# Problem requirements:
Copy the data precisely, character for character, and leave out every picture.

::: Records to use

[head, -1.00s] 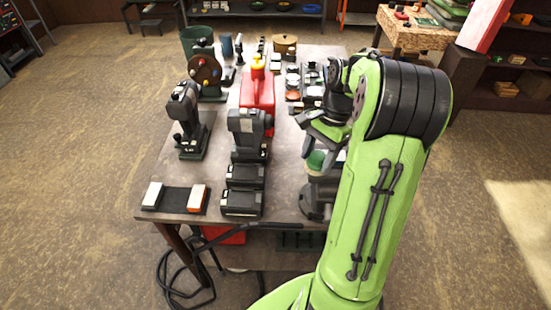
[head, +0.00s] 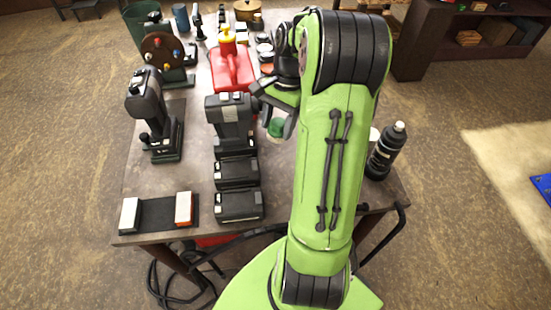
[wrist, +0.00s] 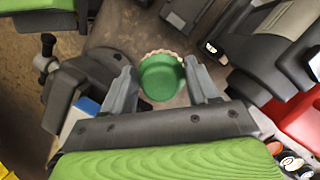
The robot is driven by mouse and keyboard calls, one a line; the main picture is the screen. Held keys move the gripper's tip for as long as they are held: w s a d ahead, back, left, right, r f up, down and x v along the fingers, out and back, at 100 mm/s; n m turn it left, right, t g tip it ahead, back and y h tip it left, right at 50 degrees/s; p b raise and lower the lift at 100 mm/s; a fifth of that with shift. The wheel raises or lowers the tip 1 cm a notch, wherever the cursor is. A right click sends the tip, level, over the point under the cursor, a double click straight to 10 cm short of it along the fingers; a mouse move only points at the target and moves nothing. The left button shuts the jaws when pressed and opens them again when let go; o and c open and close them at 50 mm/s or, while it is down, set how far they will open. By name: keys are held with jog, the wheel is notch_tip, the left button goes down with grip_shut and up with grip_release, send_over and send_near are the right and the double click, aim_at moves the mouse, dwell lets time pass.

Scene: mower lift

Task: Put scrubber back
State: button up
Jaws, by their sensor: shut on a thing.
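The scrubber has a round green top and a pale scalloped bristle edge. It shows in the head view (head: 275,128) and in the wrist view (wrist: 161,80). My gripper (head: 277,116) is shut on it, with one grey finger on each side in the wrist view. In the head view the scrubber hangs over the workbench (head: 185,90), just right of the black battery tools. My arm hides part of the bench to its right, and I cannot tell how high the scrubber is.
A row of black battery units (head: 238,205) stands left of my gripper. A red can (head: 232,70) stands behind. A black bottle (head: 386,150) is at the right edge. A black holder with white and orange blocks (head: 158,213) lies front left. Bare bench shows around (head: 190,165).

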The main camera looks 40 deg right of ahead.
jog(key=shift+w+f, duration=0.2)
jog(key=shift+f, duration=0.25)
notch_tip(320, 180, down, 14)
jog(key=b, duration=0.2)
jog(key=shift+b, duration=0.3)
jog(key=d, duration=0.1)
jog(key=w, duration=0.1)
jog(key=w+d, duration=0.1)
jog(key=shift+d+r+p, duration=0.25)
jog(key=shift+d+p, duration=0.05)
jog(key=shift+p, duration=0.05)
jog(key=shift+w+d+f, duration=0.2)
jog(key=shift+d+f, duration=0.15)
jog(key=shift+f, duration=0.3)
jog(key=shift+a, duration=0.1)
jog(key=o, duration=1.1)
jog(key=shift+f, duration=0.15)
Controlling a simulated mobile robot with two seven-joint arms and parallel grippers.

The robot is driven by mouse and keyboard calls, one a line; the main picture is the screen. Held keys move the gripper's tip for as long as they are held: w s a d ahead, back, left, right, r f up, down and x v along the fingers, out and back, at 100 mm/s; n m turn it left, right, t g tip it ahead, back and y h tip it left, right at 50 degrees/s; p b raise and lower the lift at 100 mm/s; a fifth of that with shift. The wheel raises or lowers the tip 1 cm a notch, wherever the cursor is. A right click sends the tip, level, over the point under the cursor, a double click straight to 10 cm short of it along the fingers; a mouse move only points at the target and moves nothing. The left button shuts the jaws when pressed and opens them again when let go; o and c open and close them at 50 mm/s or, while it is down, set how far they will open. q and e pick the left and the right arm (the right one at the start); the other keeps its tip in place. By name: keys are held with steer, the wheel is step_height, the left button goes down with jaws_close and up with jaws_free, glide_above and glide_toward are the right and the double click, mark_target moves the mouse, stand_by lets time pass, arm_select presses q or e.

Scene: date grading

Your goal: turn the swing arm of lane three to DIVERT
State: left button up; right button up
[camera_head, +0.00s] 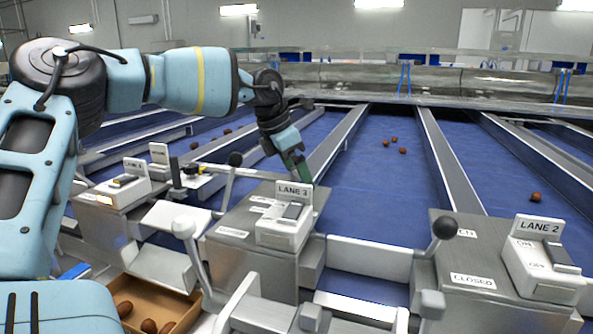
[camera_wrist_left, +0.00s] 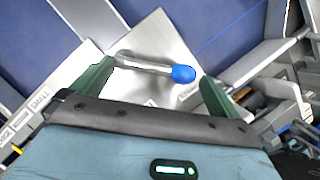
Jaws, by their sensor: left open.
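The lane three box with its LANE 3 sign (camera_head: 294,191) and switch stands on a grey metal housing (camera_head: 240,250) in the middle of the head view. My left gripper (camera_head: 298,168) points down just behind that sign. In the left wrist view, a pale metal arm with a blue knob (camera_wrist_left: 183,73) lies over a light metal plate. My left gripper (camera_wrist_left: 155,76) is open, with its green fingers on either side of this arm, and holds nothing. Contact cannot be told. The head view hides this arm, and its lane and setting are not readable. My right gripper is not seen.
A black-knobbed lever (camera_head: 235,160) stands left of the LANE 3 sign. A white-knobbed lever (camera_head: 184,228) rises in front. The LANE 2 box (camera_head: 540,260) and another black-knobbed lever (camera_head: 443,229) stand right. Blue belts (camera_head: 375,190) with several dates run behind. A date box (camera_head: 152,297) is low left.

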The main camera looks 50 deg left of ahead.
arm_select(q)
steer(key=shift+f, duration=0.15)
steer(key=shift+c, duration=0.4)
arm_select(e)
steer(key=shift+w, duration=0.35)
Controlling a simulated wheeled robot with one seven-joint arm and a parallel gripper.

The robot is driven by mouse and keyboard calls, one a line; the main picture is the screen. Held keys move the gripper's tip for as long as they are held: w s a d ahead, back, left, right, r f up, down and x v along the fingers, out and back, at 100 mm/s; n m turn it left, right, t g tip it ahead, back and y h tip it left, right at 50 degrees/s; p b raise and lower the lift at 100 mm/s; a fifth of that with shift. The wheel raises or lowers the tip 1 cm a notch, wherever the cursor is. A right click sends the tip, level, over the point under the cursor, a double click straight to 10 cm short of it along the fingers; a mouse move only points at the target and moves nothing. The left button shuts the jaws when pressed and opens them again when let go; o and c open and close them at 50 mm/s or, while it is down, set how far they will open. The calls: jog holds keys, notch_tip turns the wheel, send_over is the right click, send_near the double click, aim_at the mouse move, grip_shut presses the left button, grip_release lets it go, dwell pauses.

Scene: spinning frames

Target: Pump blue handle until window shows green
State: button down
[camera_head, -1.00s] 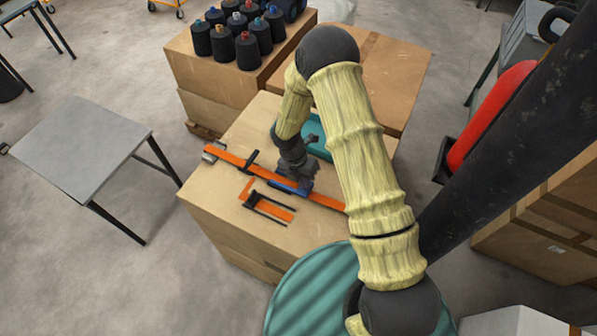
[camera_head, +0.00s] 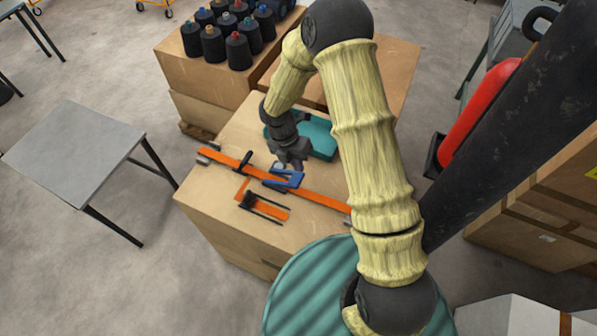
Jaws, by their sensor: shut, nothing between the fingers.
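The blue handle (camera_head: 286,179) belongs to a tool lying on an orange strap (camera_head: 318,199) that crosses the top of a cardboard box (camera_head: 215,203). The handle looks like an open blue frame, tilted up a little. My gripper (camera_head: 294,164) is shut and empty, just behind and above the handle. I cannot tell whether it touches it. An orange part with black bars (camera_head: 264,207) lies in front of the strap. I cannot make out a window or any green in it.
A teal case (camera_head: 318,138) lies behind my gripper. Dark thread cones (camera_head: 238,50) stand on a box at the back. A grey table (camera_head: 75,150) stands left, a ribbed teal drum (camera_head: 300,290) in front. A black column and a red cylinder (camera_head: 480,112) are at right.

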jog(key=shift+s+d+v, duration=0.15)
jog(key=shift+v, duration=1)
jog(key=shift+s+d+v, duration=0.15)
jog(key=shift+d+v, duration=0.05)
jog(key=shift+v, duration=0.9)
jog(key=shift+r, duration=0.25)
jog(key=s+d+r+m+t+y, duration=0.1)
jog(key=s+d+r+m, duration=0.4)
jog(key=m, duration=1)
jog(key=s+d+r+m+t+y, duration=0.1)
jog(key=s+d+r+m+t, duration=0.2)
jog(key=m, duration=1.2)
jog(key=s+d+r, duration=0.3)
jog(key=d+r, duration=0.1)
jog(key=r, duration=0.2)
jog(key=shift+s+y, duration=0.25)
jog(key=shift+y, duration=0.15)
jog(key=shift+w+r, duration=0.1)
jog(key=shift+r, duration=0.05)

::::::

# In response:
[head, -1.00s] 
[head, +0.00s] 
[wrist, +0.00s] 
The robot is driven by mouse and keyboard calls, one a line; the main picture is the screen. Held keys move the gripper's tip for as long as they are held: w s a d ahead, back, left, right, r f up, down and x v along the fingers, out and back, at 100 mm/s; n m turn it left, right, t g tip it ahead, back and y h tip it left, right at 50 degrees/s; p b raise and lower the lift at 100 mm/s; a fifth of that with shift. The wheel raises or lowers the tip 1 cm a notch, wherever the cursor is. A right click sends the tip, level, over the point under the cursor, a double click straight to 10 cm short of it along the fingers; a mouse move only points at the target and moves nothing. The left button shuts the jaws when pressed and opens them again when let go; o and c open and close them at 50 mm/s or, while it is down, set how far they will open. By name: keys are held with jog, the wheel is notch_tip, the left button goes down with grip_shut and up with grip_release, send_over and send_near are the right and the double click, aim_at moves the mouse, dwell lets time pass.

Scene: mower lift

Task: Put scrubber back
State: button up
Jaws, by their sensor: shut on a thing.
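The scrubber has a round green top and a pale scalloped bristle edge. It shows in the head view (head: 275,128) and in the wrist view (wrist: 161,80). My gripper (head: 277,116) is shut on it, with one grey finger on each side in the wrist view. In the head view the scrubber hangs over the workbench (head: 185,90), just right of the black battery tools. My arm hides part of the bench to its right, and I cannot tell how high the scrubber is.
A row of black battery units (head: 238,205) stands left of my gripper. A red can (head: 232,70) stands behind. A black bottle (head: 386,150) is at the right edge. A black holder with white and orange blocks (head: 158,213) lies front left. Bare bench shows around (head: 190,165).

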The main camera looks 40 deg right of ahead.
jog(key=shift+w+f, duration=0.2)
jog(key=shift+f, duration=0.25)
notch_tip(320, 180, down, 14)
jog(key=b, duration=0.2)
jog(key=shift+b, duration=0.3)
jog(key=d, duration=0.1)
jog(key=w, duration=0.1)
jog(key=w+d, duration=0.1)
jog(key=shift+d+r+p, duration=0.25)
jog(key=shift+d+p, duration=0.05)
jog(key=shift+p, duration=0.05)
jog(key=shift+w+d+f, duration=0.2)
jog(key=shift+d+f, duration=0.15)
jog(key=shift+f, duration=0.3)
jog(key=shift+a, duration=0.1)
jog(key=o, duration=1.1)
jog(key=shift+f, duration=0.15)
Controlling a simulated mobile robot with two seven-joint arms and parallel grippers.

The robot is driven by mouse and keyboard calls, one a line; the main picture is the screen. Held keys move the gripper's tip for as long as they are held: w s a d ahead, back, left, right, r f up, down and x v along the fingers, out and back, at 100 mm/s; n m turn it left, right, t g tip it ahead, back and y h tip it left, right at 50 degrees/s; p b raise and lower the lift at 100 mm/s; a fifth of that with shift. The wheel raises or lowers the tip 1 cm a notch, wherever the cursor is. A right click sends the tip, level, over the point under the cursor, a double click straight to 10 cm short of it along the fingers; a mouse move only points at the target and moves nothing. The left button shuts the jaws when pressed and opens them again when let go; o and c open and close them at 50 mm/s or, while it is down, set how far they will open. q and e pick the left and the right arm (the right one at the start); the other keeps its tip in place. By name: keys are held with steer, the wheel is step_height, the left button goes down with jaws_close and up with jaws_free, glide_above and glide_toward are the right and the double click, mark_target moves the mouse, stand_by lets time pass, arm_select presses q or e.

Scene: date grading

Your goal: turn the swing arm of lane three to DIVERT
State: left button up; right button up
[camera_head, +0.00s] 
[camera_wrist_left, +0.00s] 
Jaws, by their sensor: left open.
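The lane three box with its LANE 3 sign (camera_head: 294,191) and switch stands on a grey metal housing (camera_head: 240,250) in the middle of the head view. My left gripper (camera_head: 298,168) points down just behind that sign. In the left wrist view, a pale metal arm with a blue knob (camera_wrist_left: 183,73) lies over a light metal plate. My left gripper (camera_wrist_left: 155,76) is open, with its green fingers on either side of this arm, and holds nothing. Contact cannot be told. The head view hides this arm, and its lane and setting are not readable. My right gripper is not seen.
A black-knobbed lever (camera_head: 235,160) stands left of the LANE 3 sign. A white-knobbed lever (camera_head: 184,228) rises in front. The LANE 2 box (camera_head: 540,260) and another black-knobbed lever (camera_head: 443,229) stand right. Blue belts (camera_head: 375,190) with several dates run behind. A date box (camera_head: 152,297) is low left.

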The main camera looks 50 deg left of ahead.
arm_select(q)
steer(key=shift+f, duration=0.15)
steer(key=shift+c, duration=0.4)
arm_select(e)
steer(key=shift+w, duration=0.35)
Controlling a simulated wheeled robot with one seven-joint arm and a parallel gripper.

The robot is driven by mouse and keyboard calls, one a line; the main picture is the screen. Held keys move the gripper's tip for as long as they are held: w s a d ahead, back, left, right, r f up, down and x v along the fingers, out and back, at 100 mm/s; n m turn it left, right, t g tip it ahead, back and y h tip it left, right at 50 degrees/s; p b raise and lower the lift at 100 mm/s; a fifth of that with shift. The wheel raises or lowers the tip 1 cm a notch, wherever the cursor is. A right click sends the tip, level, over the point under the cursor, a double click straight to 10 cm short of it along the fingers; a mouse move only points at the target and moves nothing. The left button shuts the jaws when pressed and opens them again when let go; o and c open and close them at 50 mm/s or, while it is down, set how far they will open. The calls: jog holds keys, notch_tip turns the wheel, send_over is the right click, send_near the double click, aim_at the mouse move, grip_shut presses the left button, grip_release lets it go, dwell pauses.

Scene: spinning frames

Target: Pump blue handle until window shows green
State: button down
[camera_head, -1.00s] 
[camera_head, +0.00s] 
Jaws, by their sensor: shut, nothing between the fingers.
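The blue handle (camera_head: 286,179) belongs to a tool lying on an orange strap (camera_head: 318,199) that crosses the top of a cardboard box (camera_head: 215,203). The handle looks like an open blue frame, tilted up a little. My gripper (camera_head: 294,164) is shut and empty, just behind and above the handle. I cannot tell whether it touches it. An orange part with black bars (camera_head: 264,207) lies in front of the strap. I cannot make out a window or any green in it.
A teal case (camera_head: 318,138) lies behind my gripper. Dark thread cones (camera_head: 238,50) stand on a box at the back. A grey table (camera_head: 75,150) stands left, a ribbed teal drum (camera_head: 300,290) in front. A black column and a red cylinder (camera_head: 480,112) are at right.

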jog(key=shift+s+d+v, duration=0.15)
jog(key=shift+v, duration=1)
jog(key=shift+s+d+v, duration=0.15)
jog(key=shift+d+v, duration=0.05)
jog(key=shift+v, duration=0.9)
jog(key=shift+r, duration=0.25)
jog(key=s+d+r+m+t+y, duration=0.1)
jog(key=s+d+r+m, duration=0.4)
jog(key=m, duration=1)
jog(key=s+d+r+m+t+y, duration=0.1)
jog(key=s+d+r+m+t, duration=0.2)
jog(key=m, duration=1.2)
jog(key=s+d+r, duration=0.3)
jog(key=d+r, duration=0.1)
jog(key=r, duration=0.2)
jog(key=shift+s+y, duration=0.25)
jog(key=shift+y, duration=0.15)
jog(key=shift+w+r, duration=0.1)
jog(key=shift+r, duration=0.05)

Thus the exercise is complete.